Description of the task
Exactly as written, write out the lines below from the first to the one containing "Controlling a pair", inclusive. Pictures do not belong in the copy.

Stored entries
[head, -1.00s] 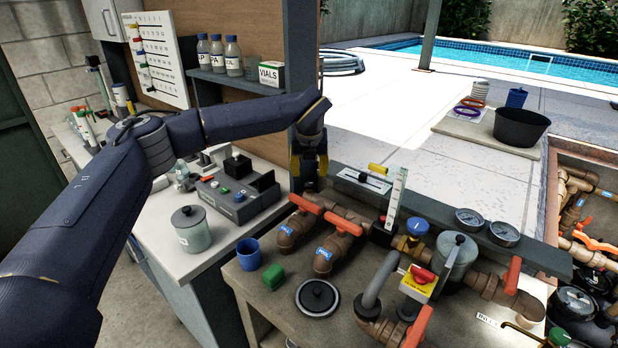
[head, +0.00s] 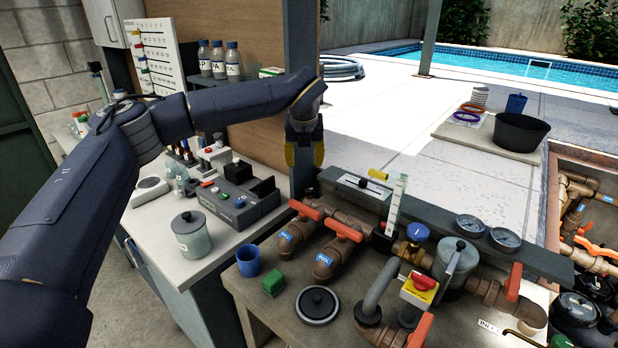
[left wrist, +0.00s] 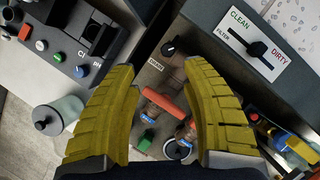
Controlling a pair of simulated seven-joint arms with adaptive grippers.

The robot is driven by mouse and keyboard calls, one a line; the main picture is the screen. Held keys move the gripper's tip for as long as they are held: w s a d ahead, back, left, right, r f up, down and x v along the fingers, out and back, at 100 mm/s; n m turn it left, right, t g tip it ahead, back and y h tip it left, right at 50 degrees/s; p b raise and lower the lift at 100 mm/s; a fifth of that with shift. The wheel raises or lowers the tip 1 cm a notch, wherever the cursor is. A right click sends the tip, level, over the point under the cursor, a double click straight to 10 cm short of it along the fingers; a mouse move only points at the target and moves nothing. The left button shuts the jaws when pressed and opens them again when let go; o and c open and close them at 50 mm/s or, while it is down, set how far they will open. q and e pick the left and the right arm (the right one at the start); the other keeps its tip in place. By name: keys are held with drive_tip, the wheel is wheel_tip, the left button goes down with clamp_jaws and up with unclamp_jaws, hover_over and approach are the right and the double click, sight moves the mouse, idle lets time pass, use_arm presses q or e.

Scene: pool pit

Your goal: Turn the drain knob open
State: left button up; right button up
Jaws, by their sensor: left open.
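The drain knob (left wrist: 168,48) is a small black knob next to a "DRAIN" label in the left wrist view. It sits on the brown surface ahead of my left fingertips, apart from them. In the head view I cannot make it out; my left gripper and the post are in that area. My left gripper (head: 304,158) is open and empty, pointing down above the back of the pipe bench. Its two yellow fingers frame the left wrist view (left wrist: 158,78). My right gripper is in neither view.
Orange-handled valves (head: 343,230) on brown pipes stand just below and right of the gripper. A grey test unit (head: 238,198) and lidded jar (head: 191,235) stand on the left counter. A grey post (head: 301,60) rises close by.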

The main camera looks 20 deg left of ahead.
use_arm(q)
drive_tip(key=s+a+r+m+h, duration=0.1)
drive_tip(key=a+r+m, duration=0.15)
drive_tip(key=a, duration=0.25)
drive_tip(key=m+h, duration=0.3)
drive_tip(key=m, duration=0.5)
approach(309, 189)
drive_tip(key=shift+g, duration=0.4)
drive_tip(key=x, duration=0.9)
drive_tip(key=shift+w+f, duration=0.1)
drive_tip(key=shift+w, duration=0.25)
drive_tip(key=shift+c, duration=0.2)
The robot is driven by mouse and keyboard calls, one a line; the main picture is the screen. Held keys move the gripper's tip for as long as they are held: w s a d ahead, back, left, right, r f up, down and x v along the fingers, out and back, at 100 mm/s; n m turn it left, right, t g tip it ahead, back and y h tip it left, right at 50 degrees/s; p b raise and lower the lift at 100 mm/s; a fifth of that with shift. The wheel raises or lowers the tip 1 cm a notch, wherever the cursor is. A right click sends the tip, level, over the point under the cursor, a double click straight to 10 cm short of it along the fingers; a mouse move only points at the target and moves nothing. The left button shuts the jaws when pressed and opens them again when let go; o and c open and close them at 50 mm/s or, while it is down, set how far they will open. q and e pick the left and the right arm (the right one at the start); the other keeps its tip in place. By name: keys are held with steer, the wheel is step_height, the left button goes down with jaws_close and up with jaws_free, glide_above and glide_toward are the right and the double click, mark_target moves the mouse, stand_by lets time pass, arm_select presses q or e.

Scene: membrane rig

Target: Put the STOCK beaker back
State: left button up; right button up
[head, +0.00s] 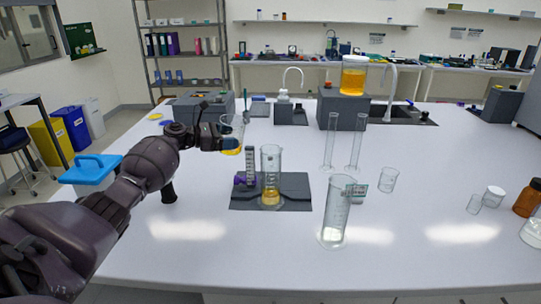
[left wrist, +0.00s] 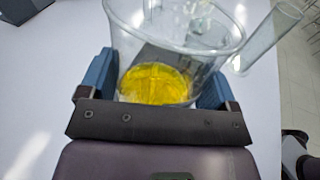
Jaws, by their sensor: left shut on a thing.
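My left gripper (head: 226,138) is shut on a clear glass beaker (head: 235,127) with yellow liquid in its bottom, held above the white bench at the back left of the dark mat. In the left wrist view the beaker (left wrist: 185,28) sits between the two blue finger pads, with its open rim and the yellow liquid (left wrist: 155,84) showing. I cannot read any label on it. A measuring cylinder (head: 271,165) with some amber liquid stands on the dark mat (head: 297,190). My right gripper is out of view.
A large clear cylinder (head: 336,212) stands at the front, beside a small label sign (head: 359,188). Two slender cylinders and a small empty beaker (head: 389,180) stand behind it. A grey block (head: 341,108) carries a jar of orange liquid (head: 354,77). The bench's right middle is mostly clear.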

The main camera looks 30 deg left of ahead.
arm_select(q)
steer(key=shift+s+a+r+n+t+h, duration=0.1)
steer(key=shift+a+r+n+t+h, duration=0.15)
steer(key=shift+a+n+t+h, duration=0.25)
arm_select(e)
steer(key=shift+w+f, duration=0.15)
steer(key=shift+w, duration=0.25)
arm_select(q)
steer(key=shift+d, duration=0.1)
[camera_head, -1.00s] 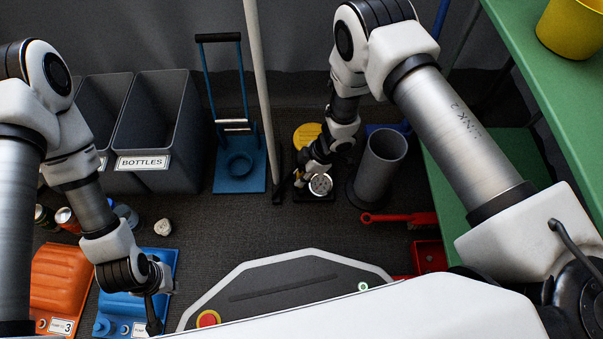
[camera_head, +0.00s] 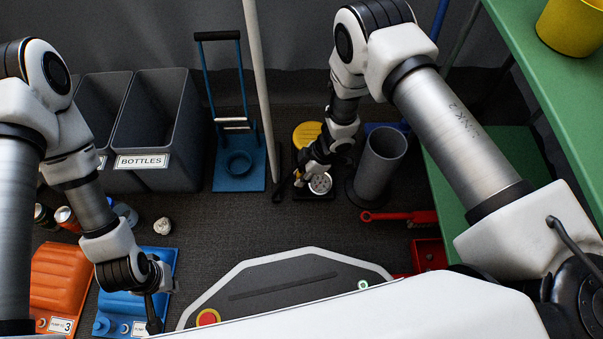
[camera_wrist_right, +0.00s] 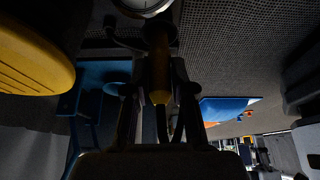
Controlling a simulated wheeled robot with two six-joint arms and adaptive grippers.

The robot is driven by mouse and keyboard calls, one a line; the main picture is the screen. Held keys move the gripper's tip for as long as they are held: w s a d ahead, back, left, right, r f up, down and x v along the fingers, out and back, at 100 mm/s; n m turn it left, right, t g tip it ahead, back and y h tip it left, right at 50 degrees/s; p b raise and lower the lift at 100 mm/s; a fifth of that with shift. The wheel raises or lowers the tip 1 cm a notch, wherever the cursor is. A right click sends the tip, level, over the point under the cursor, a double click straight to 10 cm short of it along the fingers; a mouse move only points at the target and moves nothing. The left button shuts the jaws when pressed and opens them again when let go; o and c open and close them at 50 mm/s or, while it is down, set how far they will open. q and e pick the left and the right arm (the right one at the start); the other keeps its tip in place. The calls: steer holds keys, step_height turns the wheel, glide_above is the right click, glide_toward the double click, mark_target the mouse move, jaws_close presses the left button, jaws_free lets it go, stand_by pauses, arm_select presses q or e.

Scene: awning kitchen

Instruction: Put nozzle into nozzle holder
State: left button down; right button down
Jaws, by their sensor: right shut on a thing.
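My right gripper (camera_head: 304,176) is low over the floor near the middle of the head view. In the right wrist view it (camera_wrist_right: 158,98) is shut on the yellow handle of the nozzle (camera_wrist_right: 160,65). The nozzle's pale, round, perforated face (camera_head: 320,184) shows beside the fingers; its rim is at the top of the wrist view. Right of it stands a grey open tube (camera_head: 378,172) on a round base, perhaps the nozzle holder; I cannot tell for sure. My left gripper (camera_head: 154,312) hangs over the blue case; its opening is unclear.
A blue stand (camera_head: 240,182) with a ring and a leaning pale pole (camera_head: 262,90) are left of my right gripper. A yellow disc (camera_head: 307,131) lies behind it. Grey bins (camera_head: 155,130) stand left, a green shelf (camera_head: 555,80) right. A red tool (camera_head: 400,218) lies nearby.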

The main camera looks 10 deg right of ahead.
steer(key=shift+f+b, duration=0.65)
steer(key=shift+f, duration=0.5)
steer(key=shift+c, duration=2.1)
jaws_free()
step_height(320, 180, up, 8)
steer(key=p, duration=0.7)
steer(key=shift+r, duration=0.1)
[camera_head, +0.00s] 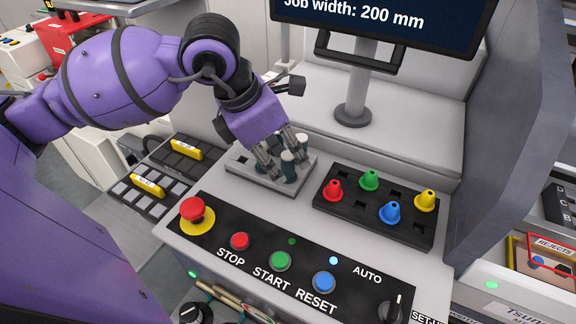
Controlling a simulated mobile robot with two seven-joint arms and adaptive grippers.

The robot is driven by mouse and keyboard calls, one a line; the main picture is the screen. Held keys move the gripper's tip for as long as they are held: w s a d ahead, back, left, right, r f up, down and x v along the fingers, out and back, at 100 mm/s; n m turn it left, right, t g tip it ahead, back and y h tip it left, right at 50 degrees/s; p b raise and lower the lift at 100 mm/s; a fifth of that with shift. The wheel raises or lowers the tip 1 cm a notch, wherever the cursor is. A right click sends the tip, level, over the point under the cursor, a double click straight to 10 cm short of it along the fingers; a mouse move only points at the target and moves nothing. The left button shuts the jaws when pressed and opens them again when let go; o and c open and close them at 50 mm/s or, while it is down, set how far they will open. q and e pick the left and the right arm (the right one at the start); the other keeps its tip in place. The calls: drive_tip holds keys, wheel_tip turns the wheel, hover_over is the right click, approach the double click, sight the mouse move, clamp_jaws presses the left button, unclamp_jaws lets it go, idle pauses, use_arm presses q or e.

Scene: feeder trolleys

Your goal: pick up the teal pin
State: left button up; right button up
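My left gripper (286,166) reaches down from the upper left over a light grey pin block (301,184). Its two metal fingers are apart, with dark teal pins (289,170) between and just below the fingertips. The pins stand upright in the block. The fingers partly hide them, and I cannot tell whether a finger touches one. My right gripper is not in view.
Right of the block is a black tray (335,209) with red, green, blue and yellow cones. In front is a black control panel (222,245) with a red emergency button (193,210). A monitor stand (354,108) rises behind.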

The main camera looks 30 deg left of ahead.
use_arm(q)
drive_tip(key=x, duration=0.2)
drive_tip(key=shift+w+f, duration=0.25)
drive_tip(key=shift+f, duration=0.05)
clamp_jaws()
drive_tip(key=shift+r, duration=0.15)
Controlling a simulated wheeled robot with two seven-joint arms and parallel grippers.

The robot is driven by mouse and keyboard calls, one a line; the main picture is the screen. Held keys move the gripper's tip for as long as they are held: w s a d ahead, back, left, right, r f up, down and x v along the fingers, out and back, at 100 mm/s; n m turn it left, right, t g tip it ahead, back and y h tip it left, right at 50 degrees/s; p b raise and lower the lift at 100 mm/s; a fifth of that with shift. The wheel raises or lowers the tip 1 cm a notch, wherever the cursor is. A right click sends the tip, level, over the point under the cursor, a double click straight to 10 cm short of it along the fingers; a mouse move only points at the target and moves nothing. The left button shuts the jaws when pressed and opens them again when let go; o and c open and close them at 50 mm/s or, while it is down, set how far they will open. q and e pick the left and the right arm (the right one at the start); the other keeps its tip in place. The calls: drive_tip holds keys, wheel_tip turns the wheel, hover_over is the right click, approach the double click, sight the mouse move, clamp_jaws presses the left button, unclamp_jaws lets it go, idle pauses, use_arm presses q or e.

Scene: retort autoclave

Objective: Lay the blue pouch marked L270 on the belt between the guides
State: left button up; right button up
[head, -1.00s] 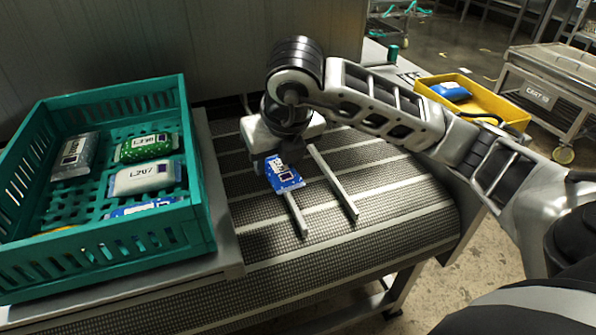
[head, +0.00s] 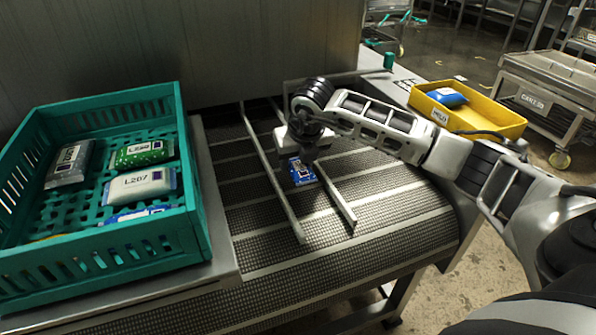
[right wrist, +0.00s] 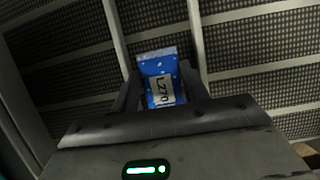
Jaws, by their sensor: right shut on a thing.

Completed task
[head, -1.00s] 
[head, +0.00s] 
[left wrist, +0.00s] 
Controlling a pair of simulated seven-joint arms with adaptive grippers.

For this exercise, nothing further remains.